— Set task —
Transcribe each line of the material as it is, and drop any picture.
─── Data excerpt
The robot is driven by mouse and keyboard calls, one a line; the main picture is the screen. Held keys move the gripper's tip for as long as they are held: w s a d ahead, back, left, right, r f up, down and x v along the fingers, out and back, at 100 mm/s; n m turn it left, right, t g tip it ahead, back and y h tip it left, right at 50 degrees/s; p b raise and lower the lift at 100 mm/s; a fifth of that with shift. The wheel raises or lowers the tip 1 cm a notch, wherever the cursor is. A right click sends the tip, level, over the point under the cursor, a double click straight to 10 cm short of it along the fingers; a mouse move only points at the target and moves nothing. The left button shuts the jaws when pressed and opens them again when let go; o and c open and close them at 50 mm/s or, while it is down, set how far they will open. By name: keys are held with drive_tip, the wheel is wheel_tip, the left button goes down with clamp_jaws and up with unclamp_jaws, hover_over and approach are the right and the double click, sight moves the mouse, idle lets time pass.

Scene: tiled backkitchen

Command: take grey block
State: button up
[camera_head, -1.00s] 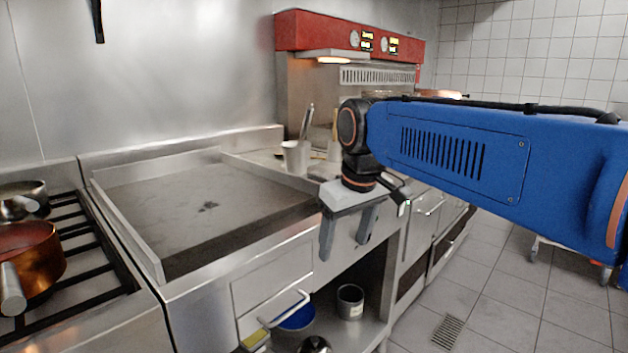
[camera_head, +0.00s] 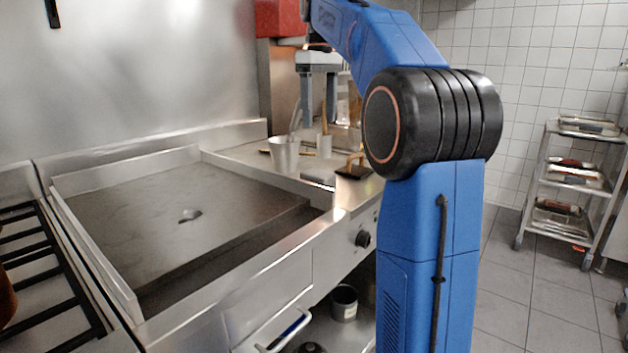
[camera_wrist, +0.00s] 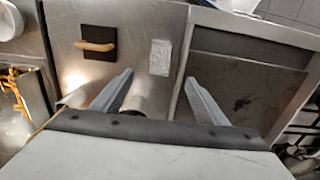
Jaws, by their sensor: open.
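A pale grey block (camera_wrist: 159,57) lies on the steel counter (camera_wrist: 136,28) in the wrist view, between the griddle and a black press with a wooden handle (camera_wrist: 98,42). My gripper (camera_wrist: 159,77) is open and empty above the counter, its two fingers spread, with the block just beyond and between the fingertips in the picture. In the head view my gripper (camera_head: 319,122) hangs fingers down over the counter behind the griddle. I cannot make out the block in the head view. The press (camera_head: 353,168) shows there, right of a metal cup.
The griddle (camera_head: 150,205) with its raised rim fills the left. A metal cup (camera_head: 283,154) with utensils stands on the counter close to my gripper. A pot (camera_head: 343,302) sits on the shelf below. A trolley (camera_head: 575,180) stands at the right on open floor.

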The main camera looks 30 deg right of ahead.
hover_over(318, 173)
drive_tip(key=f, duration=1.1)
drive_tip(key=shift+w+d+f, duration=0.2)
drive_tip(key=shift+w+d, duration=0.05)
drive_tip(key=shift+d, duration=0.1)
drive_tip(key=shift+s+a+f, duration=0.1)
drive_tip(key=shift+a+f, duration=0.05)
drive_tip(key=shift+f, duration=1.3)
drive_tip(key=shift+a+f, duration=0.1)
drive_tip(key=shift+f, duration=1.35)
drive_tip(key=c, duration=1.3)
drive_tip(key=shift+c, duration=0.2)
──────
— Solution to this exercise —
The robot is driven by mouse and keyboard calls, one a line; the main picture is the screen. Held keys move the gripper's tip for as long as they are held: w s a d ahead, back, left, right, r f up, down and x v along the fingers, out and back, at 100 mm/s; n m turn it left, right, t g tip it ahead, back and y h tip it left, right at 50 degrees/s; p b raise and lower the lift at 100 mm/s; a fifth of that with shift. The wheel raises or lowers the tip 1 cm a notch, wherever the cursor is. A right click sends the tip, level, over the point under the cursor, a double click straight to 10 cm short of it along the fingers; a mouse move only points at the target and moves nothing. The left button shuts the jaws when pressed and opens them again when let go; o and c open and close them at 50 mm/s or, while it is down, set how far they will open. By name: keys are held with drive_tip, the wheel is wheel_tip, the left button goes down with clamp_jaws and up with unclamp_jaws, hover_over and approach are the right and the double click, sight moves the mouse, idle lets time pass.

Scene: tiled backkitchen

Command: take grey block
State: button up
[camera_head, -1.00s] 
[camera_head, +0.00s] 
[camera_wrist, +0.00s] 
Jaws, by their sensor: open.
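A pale grey block (camera_wrist: 159,57) lies on the steel counter (camera_wrist: 136,28) in the wrist view, between the griddle and a black press with a wooden handle (camera_wrist: 98,42). My gripper (camera_wrist: 159,77) is open and empty above the counter, its two fingers spread, with the block just beyond and between the fingertips in the picture. In the head view my gripper (camera_head: 319,122) hangs fingers down over the counter behind the griddle. I cannot make out the block in the head view. The press (camera_head: 353,168) shows there, right of a metal cup.
The griddle (camera_head: 150,205) with its raised rim fills the left. A metal cup (camera_head: 283,154) with utensils stands on the counter close to my gripper. A pot (camera_head: 343,302) sits on the shelf below. A trolley (camera_head: 575,180) stands at the right on open floor.

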The main camera looks 30 deg right of ahead.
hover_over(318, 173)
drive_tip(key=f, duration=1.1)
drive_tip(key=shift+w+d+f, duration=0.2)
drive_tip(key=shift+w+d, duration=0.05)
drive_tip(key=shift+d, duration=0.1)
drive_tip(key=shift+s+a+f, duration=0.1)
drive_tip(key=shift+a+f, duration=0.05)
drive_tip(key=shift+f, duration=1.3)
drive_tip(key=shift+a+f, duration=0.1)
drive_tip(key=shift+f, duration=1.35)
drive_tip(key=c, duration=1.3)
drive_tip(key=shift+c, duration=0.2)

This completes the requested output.